Increasing Energy Awareness and Engagement, and More Jobs
- Benchmarking requirements can draw owners’ attention to energy efficiency, resulting in behavioral and operational changes that bring immediate and low-cost energy reductions.
- With increased engagement, large-scale benchmarking programs can spur the creation of green jobs, including trained workers for energy audits, retro-commissioning of base building systems (identifying less than optimal performance of a facility’s equipment), and installation of upgraded systems and equipment.
Spending Public Funds Responsibly; Directing Efficiency Incentives to Buildings that Need It Most
- With public benchmarking information, utilities, local governments, government agencies, clean energy companies and others can best direct limited public funding to the most inefficient buildings. Currently these groups lack sufficiently robust comparative metrics (this includes utilities that lack data on building characteristics such as square footage).
- Over time, research analyses can be conducted with the collected data to identify whether specific policy interventions resulted in actual energy reductions.

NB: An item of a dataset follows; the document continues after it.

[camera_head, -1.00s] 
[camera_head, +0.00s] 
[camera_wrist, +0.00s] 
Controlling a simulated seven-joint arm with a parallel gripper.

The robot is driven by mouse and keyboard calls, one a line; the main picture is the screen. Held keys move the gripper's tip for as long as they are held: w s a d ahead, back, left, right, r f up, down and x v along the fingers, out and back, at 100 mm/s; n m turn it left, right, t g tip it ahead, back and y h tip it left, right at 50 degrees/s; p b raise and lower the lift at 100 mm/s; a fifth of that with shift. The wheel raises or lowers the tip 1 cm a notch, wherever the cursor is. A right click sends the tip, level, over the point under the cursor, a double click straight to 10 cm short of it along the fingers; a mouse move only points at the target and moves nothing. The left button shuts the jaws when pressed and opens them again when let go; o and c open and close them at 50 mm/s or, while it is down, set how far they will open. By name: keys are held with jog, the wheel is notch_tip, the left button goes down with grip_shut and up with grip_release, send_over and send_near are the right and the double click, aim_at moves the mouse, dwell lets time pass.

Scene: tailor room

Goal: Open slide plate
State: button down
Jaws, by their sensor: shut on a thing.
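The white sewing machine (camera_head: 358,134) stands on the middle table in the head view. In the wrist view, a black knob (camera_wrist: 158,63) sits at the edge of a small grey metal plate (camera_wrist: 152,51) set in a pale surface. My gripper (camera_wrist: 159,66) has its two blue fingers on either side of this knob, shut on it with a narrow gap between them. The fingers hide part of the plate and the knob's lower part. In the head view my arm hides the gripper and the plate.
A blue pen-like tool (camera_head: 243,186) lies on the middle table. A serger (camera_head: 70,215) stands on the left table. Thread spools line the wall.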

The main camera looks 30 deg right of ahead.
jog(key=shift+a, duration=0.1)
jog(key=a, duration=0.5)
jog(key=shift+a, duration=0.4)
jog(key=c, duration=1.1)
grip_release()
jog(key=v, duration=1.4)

Increased Investments in Building Retrofits that Lead to Improved Comfort and Lower Utility Bills
- If done well, benchmarking programs can lead to actionable changes in building equipment, operations, and consumption–which in turn reduce energy usage, lower utility bills, and improve the comfort of residents’ living environments.
- Some proven methods to create actionable changes include: releasing benchmarking results in a number of different formats, such as through data visualization websites, and sending tailored building performance scorecards that link owners to available clean energy programs.
Thanks to AB 802, California is once again poised to lead the nation with a successful public benchmarking program, one that transforms the building market towards increased efficiency and drives the retrofits needed for the state to meet its clean energy and climate targets on time.